This began life as a response to my Popular Culture class, after a spirited reading and discussion of Twilight, by Stephenie Meyer.
First of all: The reviewers and commentators whose responses I put into a series of PPT slides exhibit
different levels of skills at explaining their attraction to or
disaffection for the books—and the more articulate seem to be the
haters (who also seem to be older). That presents a problem—the reasons
for liking the books and characters are no less serious (though they do
seem rather immature and frivolous at times) to the people who write
the positive responses. The two populations are working against different paradigms,
different value systems. But maybe we just have to accept that people do not usually waste time and money on things that are meaningless or trivial to them--even if we don't like the meaning we assume they are getting or generating.

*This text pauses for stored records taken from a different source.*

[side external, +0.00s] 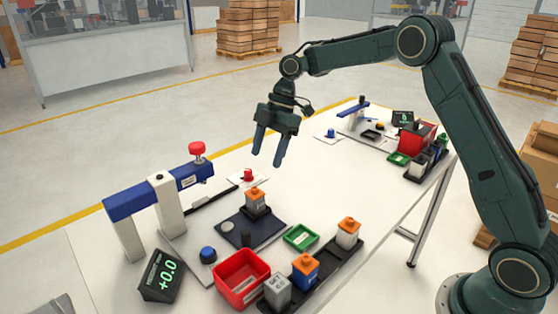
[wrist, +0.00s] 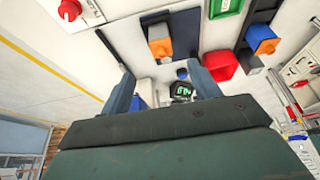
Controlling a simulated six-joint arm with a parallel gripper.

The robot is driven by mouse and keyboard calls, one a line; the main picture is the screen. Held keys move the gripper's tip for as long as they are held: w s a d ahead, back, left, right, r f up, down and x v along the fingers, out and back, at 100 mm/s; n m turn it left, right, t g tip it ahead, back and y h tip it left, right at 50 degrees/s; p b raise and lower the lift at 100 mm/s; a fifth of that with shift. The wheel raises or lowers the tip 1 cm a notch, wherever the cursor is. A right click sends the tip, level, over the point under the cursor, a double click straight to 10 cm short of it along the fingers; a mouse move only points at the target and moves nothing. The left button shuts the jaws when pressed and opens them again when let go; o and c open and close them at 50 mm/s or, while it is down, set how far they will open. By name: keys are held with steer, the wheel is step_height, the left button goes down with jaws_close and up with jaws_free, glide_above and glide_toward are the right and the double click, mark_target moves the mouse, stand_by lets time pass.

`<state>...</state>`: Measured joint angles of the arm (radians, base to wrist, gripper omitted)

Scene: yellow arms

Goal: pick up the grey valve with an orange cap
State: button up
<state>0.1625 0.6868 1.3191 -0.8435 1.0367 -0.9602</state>
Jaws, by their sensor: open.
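A valve with an orange cap and a light grey body (side external: 255,199) stands in a dark holder on the dark blue plate (side external: 232,234); it also shows in the wrist view (wrist: 158,32). A second orange-capped valve with a pale grey body (side external: 348,236) stands in the black rack (side external: 325,272). A blue valve with an orange cap (side external: 305,272) stands in the same rack, as does a grey piece with no orange cap (side external: 278,292). My gripper (side external: 269,152) is open and empty, pointing down, well above the table behind the plate.
A red bin (side external: 240,292) and a green tray (side external: 300,237) lie near the rack. A blue-topped press frame (side external: 140,202) with a red knob (side external: 197,149) stands at left. A display (side external: 160,275) and a blue button (side external: 208,254) are close by. The table's middle is mostly clear.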

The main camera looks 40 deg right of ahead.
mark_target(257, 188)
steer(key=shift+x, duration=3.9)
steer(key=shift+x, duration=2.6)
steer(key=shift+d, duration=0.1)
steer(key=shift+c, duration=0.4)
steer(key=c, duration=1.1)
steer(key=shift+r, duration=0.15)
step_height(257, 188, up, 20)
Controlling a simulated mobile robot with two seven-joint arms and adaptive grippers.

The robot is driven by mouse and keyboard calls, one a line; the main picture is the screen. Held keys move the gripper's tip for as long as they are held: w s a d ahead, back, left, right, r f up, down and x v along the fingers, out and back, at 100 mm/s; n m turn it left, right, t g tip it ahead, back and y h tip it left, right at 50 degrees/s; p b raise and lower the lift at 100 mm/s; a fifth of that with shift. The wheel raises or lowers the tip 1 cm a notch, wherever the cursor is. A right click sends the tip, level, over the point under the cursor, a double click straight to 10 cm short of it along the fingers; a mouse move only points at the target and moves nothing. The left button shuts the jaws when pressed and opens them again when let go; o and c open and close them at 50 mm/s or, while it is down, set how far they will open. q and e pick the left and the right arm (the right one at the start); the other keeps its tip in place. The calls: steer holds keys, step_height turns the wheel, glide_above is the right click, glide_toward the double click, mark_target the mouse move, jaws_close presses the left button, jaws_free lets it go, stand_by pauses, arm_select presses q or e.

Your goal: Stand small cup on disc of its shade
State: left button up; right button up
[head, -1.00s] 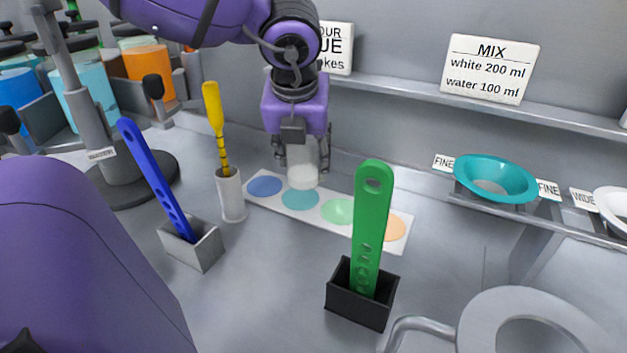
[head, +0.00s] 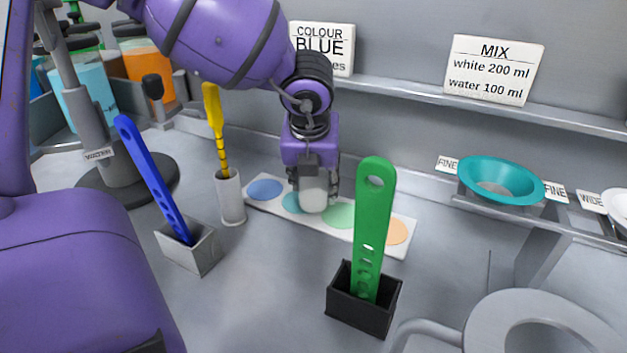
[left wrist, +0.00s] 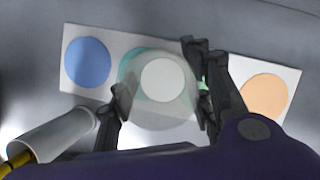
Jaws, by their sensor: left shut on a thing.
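My left gripper (head: 314,178) is shut on a small translucent cup (head: 313,196) with whitish contents. The cup is upright over the white card (head: 316,222), between the teal disc (head: 291,202) and the green disc (head: 340,214). Whether its base touches the card I cannot tell. The blue disc (head: 265,188) and orange disc (head: 398,231) lie at the card's ends. In the left wrist view, the cup (left wrist: 158,82) is between both fingers and covers much of the teal disc (left wrist: 130,68) and nearly all the green one. My right gripper is not in view.
A green paddle (head: 373,205) in a black holder (head: 363,308) stands in front of the card. A yellow tool (head: 214,112) in a white holder (head: 231,198) and a blue paddle (head: 152,178) stand left. A teal funnel (head: 498,178) sits on a rack at right.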

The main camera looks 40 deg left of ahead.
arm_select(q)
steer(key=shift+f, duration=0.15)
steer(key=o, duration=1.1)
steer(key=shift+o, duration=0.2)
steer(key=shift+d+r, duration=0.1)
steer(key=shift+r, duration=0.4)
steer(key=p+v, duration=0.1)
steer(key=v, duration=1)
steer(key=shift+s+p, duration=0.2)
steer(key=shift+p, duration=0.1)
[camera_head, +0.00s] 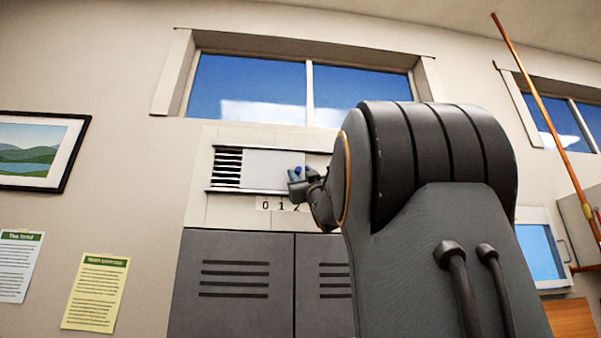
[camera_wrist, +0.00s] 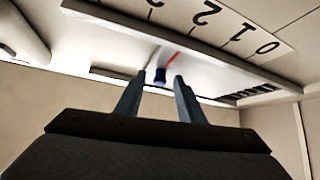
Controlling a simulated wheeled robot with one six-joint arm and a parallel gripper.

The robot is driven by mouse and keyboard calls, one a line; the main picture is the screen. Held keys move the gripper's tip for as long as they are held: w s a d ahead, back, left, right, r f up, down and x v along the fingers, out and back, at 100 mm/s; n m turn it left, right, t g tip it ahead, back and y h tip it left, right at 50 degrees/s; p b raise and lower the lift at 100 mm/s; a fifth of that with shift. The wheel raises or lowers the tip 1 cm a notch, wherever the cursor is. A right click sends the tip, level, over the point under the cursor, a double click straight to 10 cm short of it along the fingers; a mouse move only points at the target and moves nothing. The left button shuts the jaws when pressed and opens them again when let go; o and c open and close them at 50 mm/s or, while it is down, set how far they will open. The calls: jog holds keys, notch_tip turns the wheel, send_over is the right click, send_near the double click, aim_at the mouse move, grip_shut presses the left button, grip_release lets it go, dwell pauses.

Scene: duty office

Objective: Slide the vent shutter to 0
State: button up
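The vent shutter (camera_head: 262,170) is a pale flat panel in a wall frame, with open dark slats (camera_head: 227,168) to its left. Its small blue knob (camera_wrist: 160,76) also shows in the head view (camera_head: 298,170). A scale strip (camera_head: 270,205) below carries 0, 1, 2 from left to right; my arm hides its right part. A red mark (camera_wrist: 172,58) by the knob appears roughly in line with the 2 tick. My gripper (camera_wrist: 158,88) is open, its fingers on either side of the knob with visible gaps. It also shows in the head view (camera_head: 299,182).
Grey lockers (camera_head: 232,285) stand below the vent. A window (camera_head: 250,88) is above it. A framed picture (camera_head: 38,150) and paper notices (camera_head: 96,292) hang at left. A long orange pole (camera_head: 545,110) leans at right.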

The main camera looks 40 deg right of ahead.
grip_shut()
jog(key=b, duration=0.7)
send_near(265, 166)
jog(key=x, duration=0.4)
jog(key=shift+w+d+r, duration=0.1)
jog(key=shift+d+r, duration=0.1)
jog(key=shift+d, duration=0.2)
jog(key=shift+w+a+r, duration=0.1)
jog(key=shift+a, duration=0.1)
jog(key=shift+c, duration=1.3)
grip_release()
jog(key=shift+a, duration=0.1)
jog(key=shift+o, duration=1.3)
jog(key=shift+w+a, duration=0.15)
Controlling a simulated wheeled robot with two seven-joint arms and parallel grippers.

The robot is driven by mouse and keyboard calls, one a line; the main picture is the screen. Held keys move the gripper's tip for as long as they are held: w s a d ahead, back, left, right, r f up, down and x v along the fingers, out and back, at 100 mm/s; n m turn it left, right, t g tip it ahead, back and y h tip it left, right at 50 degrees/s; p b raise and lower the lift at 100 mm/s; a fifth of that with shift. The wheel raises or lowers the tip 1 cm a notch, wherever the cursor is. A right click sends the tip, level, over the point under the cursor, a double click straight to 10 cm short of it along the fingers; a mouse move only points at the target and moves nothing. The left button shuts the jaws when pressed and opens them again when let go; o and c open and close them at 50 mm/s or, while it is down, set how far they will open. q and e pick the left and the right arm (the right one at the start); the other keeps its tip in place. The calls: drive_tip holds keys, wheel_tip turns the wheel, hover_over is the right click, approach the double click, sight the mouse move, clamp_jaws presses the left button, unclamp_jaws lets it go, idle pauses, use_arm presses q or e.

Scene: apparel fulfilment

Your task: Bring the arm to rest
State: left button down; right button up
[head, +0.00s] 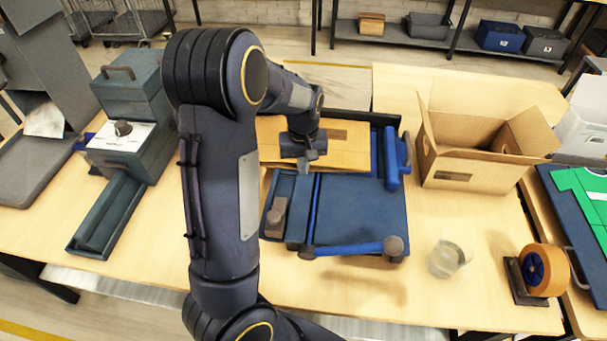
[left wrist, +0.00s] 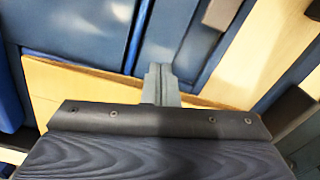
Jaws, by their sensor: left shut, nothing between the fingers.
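My left arm rises through the middle of the head view and bends over at the top. My left gripper (head: 309,157) points down over a flat tan cardboard piece (head: 345,146) at the back of a blue tray-like station (head: 365,215). In the left wrist view the narrow grey fingers (left wrist: 158,82) are together with nothing between them, above the tan piece's edge and the blue surface. I cannot tell whether they touch anything. My right gripper is not in view.
An open cardboard box (head: 470,166) stands right of the station. A clear cup (head: 448,259) and a tape dispenser (head: 538,273) are at the front right. Teal boxes (head: 130,95) and a long open teal tray (head: 108,216) are on the left. The front of the wooden table is mostly clear.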

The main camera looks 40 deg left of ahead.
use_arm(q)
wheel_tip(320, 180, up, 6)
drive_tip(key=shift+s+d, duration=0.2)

The "Michaelas" (a passionate defender of the books and of Meyer) out there are responding out of emotion or passion,
"irrationally," maybe, but truthfully within their frame of reference
and experience, to a book that represents irrational passion as an
ordinary, everyday reality. One to be sought out and cherished,
evidently.
Secondly: I’ve been mulling over a phrase that came up from a student: “Safe creep.”
I think that Edward as vampire is an over-determined yet typical
romantic hero: a Romantic "superhero," in effect. He’s a dangerous boyfriend,
albeit a dangerous boyfriend who understands quite a bit about the range
of dangers he represents—to Bella, and to his family because of his
relationship to Bella. As a romantic hero variety of "safe creep," he’s
threatening, not easy to read, physical imposing, but also rational,
knowledgeable, talented, and most of all a “caring animal,” or a
“considerate monster,” who can be tamed by his love for the right woman.
As such a “dangerous creep,” he also provides a vicarious set of
thrills to female readers, despite or maybe because of his creepiness as
a mind-reading peeping Tom who sits in the corners of Bella’s bedroom,
"taking care of her" by watching her sleep and listening in on her
talking in her sleep. He’s creepy, but safely removed from another
version of “reality.”
It’s a fairy tale: “Beauty (Bella) and the Beast (Edward),” in part.
And once she becomes “Beauty,” she emerges from another fairy tale as
“Bella Swan”—the beautiful swan at the end of “The Ugly Duckling.”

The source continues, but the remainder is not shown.